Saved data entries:
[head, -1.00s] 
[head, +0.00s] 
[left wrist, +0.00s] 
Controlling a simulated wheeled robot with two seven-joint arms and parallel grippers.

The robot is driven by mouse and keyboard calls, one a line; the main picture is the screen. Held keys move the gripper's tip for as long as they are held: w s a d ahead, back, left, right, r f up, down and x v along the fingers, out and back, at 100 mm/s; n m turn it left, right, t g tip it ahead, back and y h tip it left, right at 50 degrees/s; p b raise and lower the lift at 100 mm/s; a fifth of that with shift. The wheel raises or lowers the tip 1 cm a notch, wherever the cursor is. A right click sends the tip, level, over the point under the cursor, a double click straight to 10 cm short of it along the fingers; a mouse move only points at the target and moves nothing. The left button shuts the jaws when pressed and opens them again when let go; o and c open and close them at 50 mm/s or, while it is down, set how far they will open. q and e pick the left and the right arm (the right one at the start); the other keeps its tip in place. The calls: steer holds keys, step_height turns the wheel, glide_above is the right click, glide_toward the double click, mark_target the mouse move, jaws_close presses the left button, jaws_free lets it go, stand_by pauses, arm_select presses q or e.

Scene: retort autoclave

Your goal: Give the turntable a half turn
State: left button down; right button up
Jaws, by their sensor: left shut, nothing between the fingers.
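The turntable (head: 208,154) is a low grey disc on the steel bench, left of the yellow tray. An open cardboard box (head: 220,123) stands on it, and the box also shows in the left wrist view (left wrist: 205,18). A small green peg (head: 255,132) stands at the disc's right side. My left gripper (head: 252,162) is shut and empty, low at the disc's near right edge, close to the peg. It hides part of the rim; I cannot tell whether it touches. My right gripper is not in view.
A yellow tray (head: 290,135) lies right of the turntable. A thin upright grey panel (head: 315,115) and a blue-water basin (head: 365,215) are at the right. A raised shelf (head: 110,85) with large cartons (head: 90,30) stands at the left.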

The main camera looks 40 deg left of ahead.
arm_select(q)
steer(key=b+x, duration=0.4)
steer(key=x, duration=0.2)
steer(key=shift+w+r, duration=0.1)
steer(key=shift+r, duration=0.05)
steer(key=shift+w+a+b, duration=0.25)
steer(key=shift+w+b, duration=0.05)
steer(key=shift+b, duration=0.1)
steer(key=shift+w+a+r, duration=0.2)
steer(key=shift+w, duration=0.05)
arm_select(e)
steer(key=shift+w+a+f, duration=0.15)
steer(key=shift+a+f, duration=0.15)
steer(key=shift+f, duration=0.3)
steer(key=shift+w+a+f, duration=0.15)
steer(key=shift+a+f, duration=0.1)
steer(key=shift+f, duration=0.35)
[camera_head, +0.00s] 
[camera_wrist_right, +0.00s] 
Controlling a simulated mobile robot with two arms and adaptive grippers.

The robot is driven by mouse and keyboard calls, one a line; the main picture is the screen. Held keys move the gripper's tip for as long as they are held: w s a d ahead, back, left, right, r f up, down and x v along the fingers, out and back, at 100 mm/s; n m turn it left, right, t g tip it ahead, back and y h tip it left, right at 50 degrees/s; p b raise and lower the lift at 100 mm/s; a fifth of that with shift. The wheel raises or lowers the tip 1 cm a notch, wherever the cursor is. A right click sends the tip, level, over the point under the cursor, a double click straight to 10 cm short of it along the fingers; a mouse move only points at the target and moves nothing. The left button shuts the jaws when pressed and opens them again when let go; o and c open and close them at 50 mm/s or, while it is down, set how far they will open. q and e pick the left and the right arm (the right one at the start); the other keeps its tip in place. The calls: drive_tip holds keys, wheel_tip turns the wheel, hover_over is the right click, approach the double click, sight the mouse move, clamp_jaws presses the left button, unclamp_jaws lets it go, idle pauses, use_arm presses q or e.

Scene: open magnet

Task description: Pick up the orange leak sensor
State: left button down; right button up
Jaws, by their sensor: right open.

Set problem
Return all the data exactly as given.

The reply
[head, -1.00s] 
[head, +0.00s] 
[left wrist, +0.00s] 
Controlling a simulated wheeled robot with two seven-joint arms and parallel grippers.

The robot is driven by mouse and keyboard calls, one a line; the main picture is the screen. Held keys move the gripper's tip for as long as they are held: w s a d ahead, back, left, right, r f up, down and x v along the fingers, out and back, at 100 mm/s; n m turn it left, right, t g tip it ahead, back and y h tip it left, right at 50 degrees/s; p b raise and lower the lift at 100 mm/s; a fifth of that with shift. The wheel raises or lowers the tip 1 cm a notch, wherever the cursor is. A right click sends the tip, level, over the point under the cursor, a double click straight to 10 cm short of it along the fingers; a mouse move only points at the target and moves nothing. The left button shuts the jaws when pressed and opens them again when let go; o and c open and close them at 50 mm/s or, while it is down, set how far they will open. q and e pick the left and the right arm (the right one at the start); the other keeps its tip in place. The calls: steer holds keys, step_height turns the wheel, glide_above is the right click, glide_toward the double click, mark_target the mouse move, jaws_close presses the left button, jaws_free lets it go, stand_by pauses, arm_select presses q or e.

Scene: retort autoclave

Your goal: Give the turntable a half turn
State: left button down; right button up
Jaws, by their sensor: left shut, nothing between the fingers.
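The turntable (head: 208,154) is a low grey disc on the steel bench, left of the yellow tray. An open cardboard box (head: 220,123) stands on it, and the box also shows in the left wrist view (left wrist: 205,18). A small green peg (head: 255,132) stands at the disc's right side. My left gripper (head: 252,162) is shut and empty, low at the disc's near right edge, close to the peg. It hides part of the rim; I cannot tell whether it touches. My right gripper is not in view.
A yellow tray (head: 290,135) lies right of the turntable. A thin upright grey panel (head: 315,115) and a blue-water basin (head: 365,215) are at the right. A raised shelf (head: 110,85) with large cartons (head: 90,30) stands at the left.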

The main camera looks 40 deg left of ahead.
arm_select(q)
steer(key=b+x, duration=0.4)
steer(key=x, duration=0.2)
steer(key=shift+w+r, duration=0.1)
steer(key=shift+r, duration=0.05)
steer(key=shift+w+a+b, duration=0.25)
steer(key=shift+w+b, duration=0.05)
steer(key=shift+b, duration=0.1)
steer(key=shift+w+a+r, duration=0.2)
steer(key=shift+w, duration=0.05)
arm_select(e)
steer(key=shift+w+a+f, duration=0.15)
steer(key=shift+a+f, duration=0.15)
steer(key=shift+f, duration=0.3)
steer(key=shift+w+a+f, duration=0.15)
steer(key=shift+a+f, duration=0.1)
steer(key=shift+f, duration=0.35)
[camera_head, +0.00s] 
[camera_wrist_right, +0.00s] 
Controlling a simulated mobile robot with two arms and adaptive grippers.

The robot is driven by mouse and keyboard calls, one a line; the main picture is the screen. Held keys move the gripper's tip for as long as they are held: w s a d ahead, back, left, right, r f up, down and x v along the fingers, out and back, at 100 mm/s; n m turn it left, right, t g tip it ahead, back and y h tip it left, right at 50 degrees/s; p b raise and lower the lift at 100 mm/s; a fifth of that with shift. The wheel raises or lowers the tip 1 cm a notch, wherever the cursor is. A right click sends the tip, level, over the point under the cursor, a double click straight to 10 cm short of it along the fingers; a mouse move only points at the target and moves nothing. The left button shuts the jaws when pressed and opens them again when let go; o and c open and close them at 50 mm/s or, while it is down, set how far they will open. q and e pick the left and the right arm (the right one at the start); the other keeps its tip in place. The calls: drive_tip holds keys, wheel_tip turns the wheel, hover_over is the right click, approach the double click, sight the mouse move, clamp_jaws presses the left button, unclamp_jaws lets it go, idle pauses, use_arm presses q or e.

Scene: open magnet

Task description: Pick up the orange leak sensor
State: left button down; right button up
Jaws, by their sensor: right open.

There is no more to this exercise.